## Stated exercise
Transcribe the data that follows precisely, omitting nothing.

------ Input records ------

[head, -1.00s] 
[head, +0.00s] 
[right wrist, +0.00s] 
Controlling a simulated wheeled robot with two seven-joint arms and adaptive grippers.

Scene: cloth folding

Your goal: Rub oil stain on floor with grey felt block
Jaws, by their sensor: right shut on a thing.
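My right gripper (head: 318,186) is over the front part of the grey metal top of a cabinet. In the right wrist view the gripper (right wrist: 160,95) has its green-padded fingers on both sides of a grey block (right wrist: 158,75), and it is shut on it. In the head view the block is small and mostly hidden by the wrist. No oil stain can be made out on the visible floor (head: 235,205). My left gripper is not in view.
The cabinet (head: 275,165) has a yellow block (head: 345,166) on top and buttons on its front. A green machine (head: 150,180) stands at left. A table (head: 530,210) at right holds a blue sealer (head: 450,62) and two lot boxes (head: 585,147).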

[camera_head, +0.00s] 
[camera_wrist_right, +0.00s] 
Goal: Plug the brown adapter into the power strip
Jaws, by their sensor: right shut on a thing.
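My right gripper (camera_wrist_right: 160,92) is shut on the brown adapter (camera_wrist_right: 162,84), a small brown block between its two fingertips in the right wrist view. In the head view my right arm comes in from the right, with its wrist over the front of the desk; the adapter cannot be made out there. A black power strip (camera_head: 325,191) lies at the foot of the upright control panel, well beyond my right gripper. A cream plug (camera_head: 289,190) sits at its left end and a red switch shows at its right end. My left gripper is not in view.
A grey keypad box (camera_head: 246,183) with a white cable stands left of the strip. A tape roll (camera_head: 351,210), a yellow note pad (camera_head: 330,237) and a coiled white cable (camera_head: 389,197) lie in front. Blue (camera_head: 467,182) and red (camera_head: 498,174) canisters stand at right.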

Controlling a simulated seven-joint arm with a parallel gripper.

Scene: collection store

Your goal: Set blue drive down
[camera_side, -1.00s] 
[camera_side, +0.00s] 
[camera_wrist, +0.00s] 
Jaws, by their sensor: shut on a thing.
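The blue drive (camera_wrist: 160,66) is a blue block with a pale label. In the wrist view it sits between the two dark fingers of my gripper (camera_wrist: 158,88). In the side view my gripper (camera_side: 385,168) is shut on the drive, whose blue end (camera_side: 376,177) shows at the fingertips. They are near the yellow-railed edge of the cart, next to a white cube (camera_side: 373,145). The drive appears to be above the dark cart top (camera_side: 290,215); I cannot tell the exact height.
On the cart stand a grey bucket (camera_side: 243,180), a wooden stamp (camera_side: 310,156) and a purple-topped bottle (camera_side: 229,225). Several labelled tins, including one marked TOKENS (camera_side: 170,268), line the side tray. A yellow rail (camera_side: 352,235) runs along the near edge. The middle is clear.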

------

## Exercise output
[head, -1.00s] 
[head, +0.00s] 
[right wrist, +0.00s] 
Controlling a simulated wheeled robot with two seven-joint arms and adaptive grippers.

Scene: cloth folding

Your goal: Rub oil stain on floor with grey felt block
Jaws, by their sensor: right shut on a thing.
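My right gripper (head: 318,186) is over the front part of the grey metal top of a cabinet. In the right wrist view the gripper (right wrist: 160,95) has its green-padded fingers on both sides of a grey block (right wrist: 158,75), and it is shut on it. In the head view the block is small and mostly hidden by the wrist. No oil stain can be made out on the visible floor (head: 235,205). My left gripper is not in view.
The cabinet (head: 275,165) has a yellow block (head: 345,166) on top and buttons on its front. A green machine (head: 150,180) stands at left. A table (head: 530,210) at right holds a blue sealer (head: 450,62) and two lot boxes (head: 585,147).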

[camera_head, +0.00s] 
[camera_wrist_right, +0.00s] 
Goal: Plug the brown adapter into the power strip
Jaws, by their sensor: right shut on a thing.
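My right gripper (camera_wrist_right: 160,92) is shut on the brown adapter (camera_wrist_right: 162,84), a small brown block between its two fingertips in the right wrist view. In the head view my right arm comes in from the right, with its wrist over the front of the desk; the adapter cannot be made out there. A black power strip (camera_head: 325,191) lies at the foot of the upright control panel, well beyond my right gripper. A cream plug (camera_head: 289,190) sits at its left end and a red switch shows at its right end. My left gripper is not in view.
A grey keypad box (camera_head: 246,183) with a white cable stands left of the strip. A tape roll (camera_head: 351,210), a yellow note pad (camera_head: 330,237) and a coiled white cable (camera_head: 389,197) lie in front. Blue (camera_head: 467,182) and red (camera_head: 498,174) canisters stand at right.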

Controlling a simulated seven-joint arm with a parallel gripper.

Scene: collection store

Your goal: Set blue drive down
[camera_side, -1.00s] 
[camera_side, +0.00s] 
[camera_wrist, +0.00s] 
Jaws, by their sensor: shut on a thing.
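The blue drive (camera_wrist: 160,66) is a blue block with a pale label. In the wrist view it sits between the two dark fingers of my gripper (camera_wrist: 158,88). In the side view my gripper (camera_side: 385,168) is shut on the drive, whose blue end (camera_side: 376,177) shows at the fingertips. They are near the yellow-railed edge of the cart, next to a white cube (camera_side: 373,145). The drive appears to be above the dark cart top (camera_side: 290,215); I cannot tell the exact height.
On the cart stand a grey bucket (camera_side: 243,180), a wooden stamp (camera_side: 310,156) and a purple-topped bottle (camera_side: 229,225). Several labelled tins, including one marked TOKENS (camera_side: 170,268), line the side tray. A yellow rail (camera_side: 352,235) runs along the near edge. The middle is clear.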

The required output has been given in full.